### DATA FOR THE TASK
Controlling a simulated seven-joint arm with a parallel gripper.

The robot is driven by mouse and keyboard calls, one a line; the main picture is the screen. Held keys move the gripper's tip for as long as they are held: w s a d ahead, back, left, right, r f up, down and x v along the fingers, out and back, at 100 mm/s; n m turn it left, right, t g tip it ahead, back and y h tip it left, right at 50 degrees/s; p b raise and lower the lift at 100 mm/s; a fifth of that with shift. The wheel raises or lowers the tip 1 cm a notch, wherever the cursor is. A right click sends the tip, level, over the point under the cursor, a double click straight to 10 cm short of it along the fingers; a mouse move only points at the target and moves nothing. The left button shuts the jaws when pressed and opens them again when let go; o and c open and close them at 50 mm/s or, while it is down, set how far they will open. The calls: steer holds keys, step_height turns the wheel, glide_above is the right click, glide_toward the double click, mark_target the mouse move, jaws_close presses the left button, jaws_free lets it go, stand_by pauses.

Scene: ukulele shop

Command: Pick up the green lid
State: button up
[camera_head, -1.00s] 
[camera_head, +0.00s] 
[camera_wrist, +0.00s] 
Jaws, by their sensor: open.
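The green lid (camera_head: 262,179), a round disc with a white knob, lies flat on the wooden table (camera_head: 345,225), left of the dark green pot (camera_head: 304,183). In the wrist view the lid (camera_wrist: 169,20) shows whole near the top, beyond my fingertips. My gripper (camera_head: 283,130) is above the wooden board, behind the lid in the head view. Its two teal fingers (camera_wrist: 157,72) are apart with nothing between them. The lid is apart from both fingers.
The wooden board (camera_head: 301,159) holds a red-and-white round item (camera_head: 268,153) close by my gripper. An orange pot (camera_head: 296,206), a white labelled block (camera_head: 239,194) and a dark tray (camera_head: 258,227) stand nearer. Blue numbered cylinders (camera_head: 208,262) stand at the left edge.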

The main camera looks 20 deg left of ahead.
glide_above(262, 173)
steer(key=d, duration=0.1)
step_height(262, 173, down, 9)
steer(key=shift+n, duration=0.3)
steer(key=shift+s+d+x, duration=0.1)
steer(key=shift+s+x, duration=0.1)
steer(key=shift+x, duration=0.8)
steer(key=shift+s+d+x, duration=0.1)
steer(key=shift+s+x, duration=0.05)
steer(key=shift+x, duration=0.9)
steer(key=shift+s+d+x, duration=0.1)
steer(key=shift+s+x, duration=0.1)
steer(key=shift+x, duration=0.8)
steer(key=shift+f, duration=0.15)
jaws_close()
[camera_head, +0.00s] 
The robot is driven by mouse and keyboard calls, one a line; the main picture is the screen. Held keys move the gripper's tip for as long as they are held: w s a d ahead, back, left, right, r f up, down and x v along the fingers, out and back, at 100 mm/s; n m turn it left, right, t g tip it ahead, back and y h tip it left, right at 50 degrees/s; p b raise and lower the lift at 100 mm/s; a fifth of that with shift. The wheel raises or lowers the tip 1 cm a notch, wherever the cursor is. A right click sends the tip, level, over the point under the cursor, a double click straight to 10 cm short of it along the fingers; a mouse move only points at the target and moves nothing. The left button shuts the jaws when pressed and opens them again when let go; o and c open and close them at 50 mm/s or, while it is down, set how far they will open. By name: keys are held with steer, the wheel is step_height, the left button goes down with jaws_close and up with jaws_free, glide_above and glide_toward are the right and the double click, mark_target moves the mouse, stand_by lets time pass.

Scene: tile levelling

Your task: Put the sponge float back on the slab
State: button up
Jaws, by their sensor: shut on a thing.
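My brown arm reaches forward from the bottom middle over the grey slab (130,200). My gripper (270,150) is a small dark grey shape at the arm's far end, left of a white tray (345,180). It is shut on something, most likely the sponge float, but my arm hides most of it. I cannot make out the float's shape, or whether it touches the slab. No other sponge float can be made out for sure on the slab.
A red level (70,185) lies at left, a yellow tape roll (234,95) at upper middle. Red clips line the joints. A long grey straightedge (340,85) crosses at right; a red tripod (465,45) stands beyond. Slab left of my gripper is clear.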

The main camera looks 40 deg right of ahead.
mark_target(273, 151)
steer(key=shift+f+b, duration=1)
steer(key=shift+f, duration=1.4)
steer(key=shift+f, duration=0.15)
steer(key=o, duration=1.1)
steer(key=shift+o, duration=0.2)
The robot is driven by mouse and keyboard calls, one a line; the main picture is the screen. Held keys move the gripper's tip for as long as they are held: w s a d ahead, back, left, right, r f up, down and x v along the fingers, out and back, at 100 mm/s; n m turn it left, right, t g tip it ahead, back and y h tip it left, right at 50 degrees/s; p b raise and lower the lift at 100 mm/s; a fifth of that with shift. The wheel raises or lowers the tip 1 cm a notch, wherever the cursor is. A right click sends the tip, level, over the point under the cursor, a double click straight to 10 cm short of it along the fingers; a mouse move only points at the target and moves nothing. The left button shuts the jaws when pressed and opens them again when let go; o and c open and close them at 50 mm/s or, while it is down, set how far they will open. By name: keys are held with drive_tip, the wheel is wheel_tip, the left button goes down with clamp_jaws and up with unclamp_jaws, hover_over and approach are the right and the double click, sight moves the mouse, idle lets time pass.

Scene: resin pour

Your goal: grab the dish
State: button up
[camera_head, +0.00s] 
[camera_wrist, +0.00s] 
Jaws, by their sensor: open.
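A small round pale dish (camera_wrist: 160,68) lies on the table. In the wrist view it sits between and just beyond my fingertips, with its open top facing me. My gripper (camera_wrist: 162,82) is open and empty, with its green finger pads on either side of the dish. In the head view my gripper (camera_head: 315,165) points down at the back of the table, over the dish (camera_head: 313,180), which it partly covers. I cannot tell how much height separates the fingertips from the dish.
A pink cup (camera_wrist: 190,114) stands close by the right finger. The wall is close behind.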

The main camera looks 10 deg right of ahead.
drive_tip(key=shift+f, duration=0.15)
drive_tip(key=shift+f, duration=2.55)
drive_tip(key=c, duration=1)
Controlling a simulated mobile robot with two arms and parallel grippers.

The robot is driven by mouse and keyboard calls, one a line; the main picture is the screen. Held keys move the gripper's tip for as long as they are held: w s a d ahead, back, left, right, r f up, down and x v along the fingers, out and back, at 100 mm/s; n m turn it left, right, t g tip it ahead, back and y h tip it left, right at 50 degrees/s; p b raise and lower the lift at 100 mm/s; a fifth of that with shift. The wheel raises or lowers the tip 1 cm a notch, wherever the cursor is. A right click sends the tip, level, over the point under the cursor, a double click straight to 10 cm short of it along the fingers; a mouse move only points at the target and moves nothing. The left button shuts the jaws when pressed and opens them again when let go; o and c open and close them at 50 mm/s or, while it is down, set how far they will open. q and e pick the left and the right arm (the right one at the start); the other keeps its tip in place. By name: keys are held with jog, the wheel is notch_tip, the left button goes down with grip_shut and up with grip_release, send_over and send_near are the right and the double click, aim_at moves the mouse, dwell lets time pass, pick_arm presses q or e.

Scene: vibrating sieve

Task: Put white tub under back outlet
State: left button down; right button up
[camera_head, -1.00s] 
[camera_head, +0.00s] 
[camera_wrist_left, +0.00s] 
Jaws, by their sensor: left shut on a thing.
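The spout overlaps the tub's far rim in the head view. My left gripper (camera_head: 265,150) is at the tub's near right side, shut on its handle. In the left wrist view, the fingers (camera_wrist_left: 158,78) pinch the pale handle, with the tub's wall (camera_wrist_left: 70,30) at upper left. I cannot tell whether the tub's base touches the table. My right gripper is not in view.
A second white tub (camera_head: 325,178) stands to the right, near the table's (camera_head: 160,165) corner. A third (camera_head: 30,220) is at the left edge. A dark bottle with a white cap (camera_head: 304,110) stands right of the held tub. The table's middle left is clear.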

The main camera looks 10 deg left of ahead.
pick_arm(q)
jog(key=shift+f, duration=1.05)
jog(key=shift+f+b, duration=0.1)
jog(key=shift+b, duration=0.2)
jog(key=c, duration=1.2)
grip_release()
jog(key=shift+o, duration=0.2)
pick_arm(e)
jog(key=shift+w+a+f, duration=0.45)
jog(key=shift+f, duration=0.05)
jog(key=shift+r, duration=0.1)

### WHAT THE TASK REQUIRES
For each line of the entries that includes "Controlling", show that line.

### WRITTEN RESPONSE
Controlling a simulated seven-joint arm with a parallel gripper.
Controlling a simulated mobile robot with two arms and parallel grippers.

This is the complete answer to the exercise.